What you are asked to do
Work through the data line by line, gathering every line that has the word "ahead".

[start Data section]

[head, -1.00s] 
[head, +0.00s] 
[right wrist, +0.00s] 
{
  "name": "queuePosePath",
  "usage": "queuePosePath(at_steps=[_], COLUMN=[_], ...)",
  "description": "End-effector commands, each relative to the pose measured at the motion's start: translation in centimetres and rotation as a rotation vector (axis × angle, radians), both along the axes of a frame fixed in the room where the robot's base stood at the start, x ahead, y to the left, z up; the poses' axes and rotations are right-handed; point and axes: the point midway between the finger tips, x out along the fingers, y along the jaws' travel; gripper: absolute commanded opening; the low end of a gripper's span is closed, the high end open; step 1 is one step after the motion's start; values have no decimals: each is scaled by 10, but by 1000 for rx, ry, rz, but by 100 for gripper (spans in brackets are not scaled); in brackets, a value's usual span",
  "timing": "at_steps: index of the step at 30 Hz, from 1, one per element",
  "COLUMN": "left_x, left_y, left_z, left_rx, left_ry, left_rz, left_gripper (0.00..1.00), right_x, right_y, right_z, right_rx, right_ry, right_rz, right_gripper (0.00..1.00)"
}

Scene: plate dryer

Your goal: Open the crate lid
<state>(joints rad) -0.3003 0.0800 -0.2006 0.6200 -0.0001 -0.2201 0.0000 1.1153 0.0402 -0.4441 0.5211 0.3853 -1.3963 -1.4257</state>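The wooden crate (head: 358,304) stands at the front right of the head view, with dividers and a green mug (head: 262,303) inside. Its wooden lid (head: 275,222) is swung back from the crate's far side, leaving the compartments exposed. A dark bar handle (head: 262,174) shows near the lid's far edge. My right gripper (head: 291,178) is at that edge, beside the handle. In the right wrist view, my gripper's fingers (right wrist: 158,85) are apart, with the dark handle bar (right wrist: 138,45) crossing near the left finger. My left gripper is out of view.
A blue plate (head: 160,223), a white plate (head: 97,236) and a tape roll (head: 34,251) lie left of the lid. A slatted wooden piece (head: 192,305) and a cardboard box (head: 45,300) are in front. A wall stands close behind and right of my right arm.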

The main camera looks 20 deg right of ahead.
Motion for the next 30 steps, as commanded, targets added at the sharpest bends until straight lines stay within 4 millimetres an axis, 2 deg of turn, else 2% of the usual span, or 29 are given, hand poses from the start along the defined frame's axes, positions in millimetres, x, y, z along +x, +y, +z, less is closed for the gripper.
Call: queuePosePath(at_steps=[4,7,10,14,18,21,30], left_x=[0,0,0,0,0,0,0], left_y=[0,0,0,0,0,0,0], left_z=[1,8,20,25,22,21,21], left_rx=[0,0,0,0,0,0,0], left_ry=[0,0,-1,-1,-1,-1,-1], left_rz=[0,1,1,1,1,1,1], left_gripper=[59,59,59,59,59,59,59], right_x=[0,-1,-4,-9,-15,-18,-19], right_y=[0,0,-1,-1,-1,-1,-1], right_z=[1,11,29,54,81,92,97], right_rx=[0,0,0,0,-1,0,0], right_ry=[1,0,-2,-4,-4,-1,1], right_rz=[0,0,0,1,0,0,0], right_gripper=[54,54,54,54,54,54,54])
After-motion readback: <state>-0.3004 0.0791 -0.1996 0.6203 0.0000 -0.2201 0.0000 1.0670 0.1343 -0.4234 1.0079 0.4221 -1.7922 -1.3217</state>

[end Data section]

Correct response
  "description": "End-effector commands, each relative to the pose measured at the motion's start: translation in centimetres and rotation as a rotation vector (axis × angle, radians), both along the axes of a frame fixed in the room where the robot's base stood at the start, x ahead, y to the left, z up; the poses' axes and rotations are right-handed; point and axes: the point midway between the finger tips, x out along the fingers, y along the jaws' travel; gripper: absolute commanded opening; the low end of a gripper's span is closed, the high end open; step 1 is one step after the motion's start; values have no decimals: each is scaled by 10, but by 1000 for rx, ry, rz, but by 100 for gripper (spans in brackets are not scaled); in brackets, a value's usual span",
The main camera looks 20 deg right of ahead.

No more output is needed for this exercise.